— begin Input data —
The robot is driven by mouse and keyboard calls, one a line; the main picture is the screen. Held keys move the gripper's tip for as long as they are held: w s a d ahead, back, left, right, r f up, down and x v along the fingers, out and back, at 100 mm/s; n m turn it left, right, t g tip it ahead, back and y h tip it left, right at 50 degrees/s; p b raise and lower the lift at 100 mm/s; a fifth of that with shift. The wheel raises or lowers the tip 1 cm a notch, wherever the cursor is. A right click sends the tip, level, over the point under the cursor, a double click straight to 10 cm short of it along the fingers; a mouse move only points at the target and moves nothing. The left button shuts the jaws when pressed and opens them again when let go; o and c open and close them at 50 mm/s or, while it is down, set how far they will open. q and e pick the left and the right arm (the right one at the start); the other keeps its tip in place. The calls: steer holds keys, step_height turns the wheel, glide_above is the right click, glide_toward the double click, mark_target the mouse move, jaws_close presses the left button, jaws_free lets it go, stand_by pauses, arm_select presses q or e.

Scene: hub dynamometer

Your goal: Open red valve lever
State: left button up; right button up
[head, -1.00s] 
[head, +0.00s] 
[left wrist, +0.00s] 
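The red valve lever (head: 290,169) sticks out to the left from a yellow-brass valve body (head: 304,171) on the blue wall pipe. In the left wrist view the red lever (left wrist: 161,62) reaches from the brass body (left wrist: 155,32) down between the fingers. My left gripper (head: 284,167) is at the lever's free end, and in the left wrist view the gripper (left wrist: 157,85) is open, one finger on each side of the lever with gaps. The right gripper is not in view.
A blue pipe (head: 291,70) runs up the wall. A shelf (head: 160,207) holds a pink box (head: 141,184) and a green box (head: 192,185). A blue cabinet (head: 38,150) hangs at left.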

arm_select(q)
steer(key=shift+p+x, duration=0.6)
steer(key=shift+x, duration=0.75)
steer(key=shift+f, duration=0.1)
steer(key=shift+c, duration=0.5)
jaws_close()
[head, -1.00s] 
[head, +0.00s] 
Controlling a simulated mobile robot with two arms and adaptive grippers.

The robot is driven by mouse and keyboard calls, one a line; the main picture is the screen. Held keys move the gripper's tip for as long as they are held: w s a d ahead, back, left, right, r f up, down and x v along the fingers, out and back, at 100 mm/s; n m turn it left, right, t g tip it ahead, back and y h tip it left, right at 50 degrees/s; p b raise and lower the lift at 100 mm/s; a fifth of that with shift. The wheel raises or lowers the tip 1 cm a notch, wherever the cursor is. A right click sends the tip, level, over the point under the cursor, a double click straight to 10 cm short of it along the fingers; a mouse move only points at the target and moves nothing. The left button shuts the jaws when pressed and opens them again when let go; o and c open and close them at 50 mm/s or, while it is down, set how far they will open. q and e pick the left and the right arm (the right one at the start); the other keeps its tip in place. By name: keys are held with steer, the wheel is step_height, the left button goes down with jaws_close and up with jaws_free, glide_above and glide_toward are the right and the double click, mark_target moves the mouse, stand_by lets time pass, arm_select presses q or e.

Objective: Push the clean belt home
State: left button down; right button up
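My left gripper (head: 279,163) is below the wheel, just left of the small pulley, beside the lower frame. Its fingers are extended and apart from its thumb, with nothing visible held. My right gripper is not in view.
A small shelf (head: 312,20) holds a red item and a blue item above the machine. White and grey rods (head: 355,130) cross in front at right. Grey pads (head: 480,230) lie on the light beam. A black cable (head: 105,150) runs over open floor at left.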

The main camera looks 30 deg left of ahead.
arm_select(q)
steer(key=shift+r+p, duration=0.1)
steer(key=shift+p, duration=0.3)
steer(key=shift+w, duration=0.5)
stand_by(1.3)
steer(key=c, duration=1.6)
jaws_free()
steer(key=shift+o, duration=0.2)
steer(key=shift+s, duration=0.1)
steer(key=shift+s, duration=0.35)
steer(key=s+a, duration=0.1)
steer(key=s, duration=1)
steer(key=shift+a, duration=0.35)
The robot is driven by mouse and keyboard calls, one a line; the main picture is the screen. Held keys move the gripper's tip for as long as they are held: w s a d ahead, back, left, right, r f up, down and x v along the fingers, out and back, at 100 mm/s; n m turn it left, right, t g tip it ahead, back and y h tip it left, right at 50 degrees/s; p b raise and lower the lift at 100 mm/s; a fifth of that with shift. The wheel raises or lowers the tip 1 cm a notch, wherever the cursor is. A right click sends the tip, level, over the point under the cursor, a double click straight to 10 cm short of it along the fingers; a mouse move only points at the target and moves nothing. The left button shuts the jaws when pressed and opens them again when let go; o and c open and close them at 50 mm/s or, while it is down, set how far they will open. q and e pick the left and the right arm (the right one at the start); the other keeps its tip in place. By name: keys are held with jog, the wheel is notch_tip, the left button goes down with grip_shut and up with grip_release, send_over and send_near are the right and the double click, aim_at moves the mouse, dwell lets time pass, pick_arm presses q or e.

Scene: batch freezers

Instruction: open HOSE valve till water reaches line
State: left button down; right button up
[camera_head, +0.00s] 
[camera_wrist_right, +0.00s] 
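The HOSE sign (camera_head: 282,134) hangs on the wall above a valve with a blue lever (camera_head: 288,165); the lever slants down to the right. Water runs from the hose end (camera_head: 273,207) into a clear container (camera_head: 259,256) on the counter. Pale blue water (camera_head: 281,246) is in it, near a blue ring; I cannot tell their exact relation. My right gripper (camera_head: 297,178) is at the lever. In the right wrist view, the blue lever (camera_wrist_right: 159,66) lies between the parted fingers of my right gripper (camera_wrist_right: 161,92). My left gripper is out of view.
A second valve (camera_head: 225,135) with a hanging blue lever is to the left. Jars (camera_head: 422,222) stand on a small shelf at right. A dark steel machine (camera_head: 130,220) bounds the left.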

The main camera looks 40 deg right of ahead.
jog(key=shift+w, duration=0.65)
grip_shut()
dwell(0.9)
— end Input data —
The task —
Repeat the data precisely, reproducing every entry.

The completed task —
The robot is driven by mouse and keyboard calls, one a line; the main picture is the screen. Held keys move the gripper's tip for as long as they are held: w s a d ahead, back, left, right, r f up, down and x v along the fingers, out and back, at 100 mm/s; n m turn it left, right, t g tip it ahead, back and y h tip it left, right at 50 degrees/s; p b raise and lower the lift at 100 mm/s; a fifth of that with shift. The wheel raises or lowers the tip 1 cm a notch, wherever the cursor is. A right click sends the tip, level, over the point under the cursor, a double click straight to 10 cm short of it along the fingers; a mouse move only points at the target and moves nothing. The left button shuts the jaws when pressed and opens them again when let go; o and c open and close them at 50 mm/s or, while it is down, set how far they will open. q and e pick the left and the right arm (the right one at the start); the other keeps its tip in place. The calls: steer holds keys, step_height turns the wheel, glide_above is the right click, glide_toward the double click, mark_target the mouse move, jaws_close presses the left button, jaws_free lets it go, stand_by pauses, arm_select presses q or e.

Scene: hub dynamometer

Your goal: Open red valve lever
State: left button up; right button up
[head, -1.00s] 
[head, +0.00s] 
[left wrist, +0.00s] 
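The red valve lever (head: 290,169) sticks out to the left from a yellow-brass valve body (head: 304,171) on the blue wall pipe. In the left wrist view the red lever (left wrist: 161,62) reaches from the brass body (left wrist: 155,32) down between the fingers. My left gripper (head: 284,167) is at the lever's free end, and in the left wrist view the gripper (left wrist: 157,85) is open, one finger on each side of the lever with gaps. The right gripper is not in view.
A blue pipe (head: 291,70) runs up the wall. A shelf (head: 160,207) holds a pink box (head: 141,184) and a green box (head: 192,185). A blue cabinet (head: 38,150) hangs at left.

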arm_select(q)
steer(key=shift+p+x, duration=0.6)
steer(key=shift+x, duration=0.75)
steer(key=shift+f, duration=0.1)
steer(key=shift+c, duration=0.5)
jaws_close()
[head, -1.00s] 
[head, +0.00s] 
Controlling a simulated mobile robot with two arms and adaptive grippers.

The robot is driven by mouse and keyboard calls, one a line; the main picture is the screen. Held keys move the gripper's tip for as long as they are held: w s a d ahead, back, left, right, r f up, down and x v along the fingers, out and back, at 100 mm/s; n m turn it left, right, t g tip it ahead, back and y h tip it left, right at 50 degrees/s; p b raise and lower the lift at 100 mm/s; a fifth of that with shift. The wheel raises or lowers the tip 1 cm a notch, wherever the cursor is. A right click sends the tip, level, over the point under the cursor, a double click straight to 10 cm short of it along the fingers; a mouse move only points at the target and moves nothing. The left button shuts the jaws when pressed and opens them again when let go; o and c open and close them at 50 mm/s or, while it is down, set how far they will open. q and e pick the left and the right arm (the right one at the start); the other keeps its tip in place. By name: keys are held with steer, the wheel is step_height, the left button goes down with jaws_close and up with jaws_free, glide_above and glide_toward are the right and the double click, mark_target moves the mouse, stand_by lets time pass, arm_select presses q or e.

Objective: Push the clean belt home
State: left button down; right button up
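My left gripper (head: 279,163) is below the wheel, just left of the small pulley, beside the lower frame. Its fingers are extended and apart from its thumb, with nothing visible held. My right gripper is not in view.
A small shelf (head: 312,20) holds a red item and a blue item above the machine. White and grey rods (head: 355,130) cross in front at right. Grey pads (head: 480,230) lie on the light beam. A black cable (head: 105,150) runs over open floor at left.

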The main camera looks 30 deg left of ahead.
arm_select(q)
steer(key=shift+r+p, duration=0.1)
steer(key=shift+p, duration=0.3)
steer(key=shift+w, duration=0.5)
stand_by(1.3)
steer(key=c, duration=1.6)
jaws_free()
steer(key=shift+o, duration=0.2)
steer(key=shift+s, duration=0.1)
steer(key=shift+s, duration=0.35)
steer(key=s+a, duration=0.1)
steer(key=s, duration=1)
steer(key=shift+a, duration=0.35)
The robot is driven by mouse and keyboard calls, one a line; the main picture is the screen. Held keys move the gripper's tip for as long as they are held: w s a d ahead, back, left, right, r f up, down and x v along the fingers, out and back, at 100 mm/s; n m turn it left, right, t g tip it ahead, back and y h tip it left, right at 50 degrees/s; p b raise and lower the lift at 100 mm/s; a fifth of that with shift. The wheel raises or lowers the tip 1 cm a notch, wherever the cursor is. A right click sends the tip, level, over the point under the cursor, a double click straight to 10 cm short of it along the fingers; a mouse move only points at the target and moves nothing. The left button shuts the jaws when pressed and opens them again when let go; o and c open and close them at 50 mm/s or, while it is down, set how far they will open. q and e pick the left and the right arm (the right one at the start); the other keeps its tip in place. By name: keys are held with jog, the wheel is notch_tip, the left button goes down with grip_shut and up with grip_release, send_over and send_near are the right and the double click, aim_at moves the mouse, dwell lets time pass, pick_arm presses q or e.

Scene: batch freezers

Instruction: open HOSE valve till water reaches line
State: left button down; right button up
[camera_head, +0.00s] 
[camera_wrist_right, +0.00s] 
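The HOSE sign (camera_head: 282,134) hangs on the wall above a valve with a blue lever (camera_head: 288,165); the lever slants down to the right. Water runs from the hose end (camera_head: 273,207) into a clear container (camera_head: 259,256) on the counter. Pale blue water (camera_head: 281,246) is in it, near a blue ring; I cannot tell their exact relation. My right gripper (camera_head: 297,178) is at the lever. In the right wrist view, the blue lever (camera_wrist_right: 159,66) lies between the parted fingers of my right gripper (camera_wrist_right: 161,92). My left gripper is out of view.
A second valve (camera_head: 225,135) with a hanging blue lever is to the left. Jars (camera_head: 422,222) stand on a small shelf at right. A dark steel machine (camera_head: 130,220) bounds the left.

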The main camera looks 40 deg right of ahead.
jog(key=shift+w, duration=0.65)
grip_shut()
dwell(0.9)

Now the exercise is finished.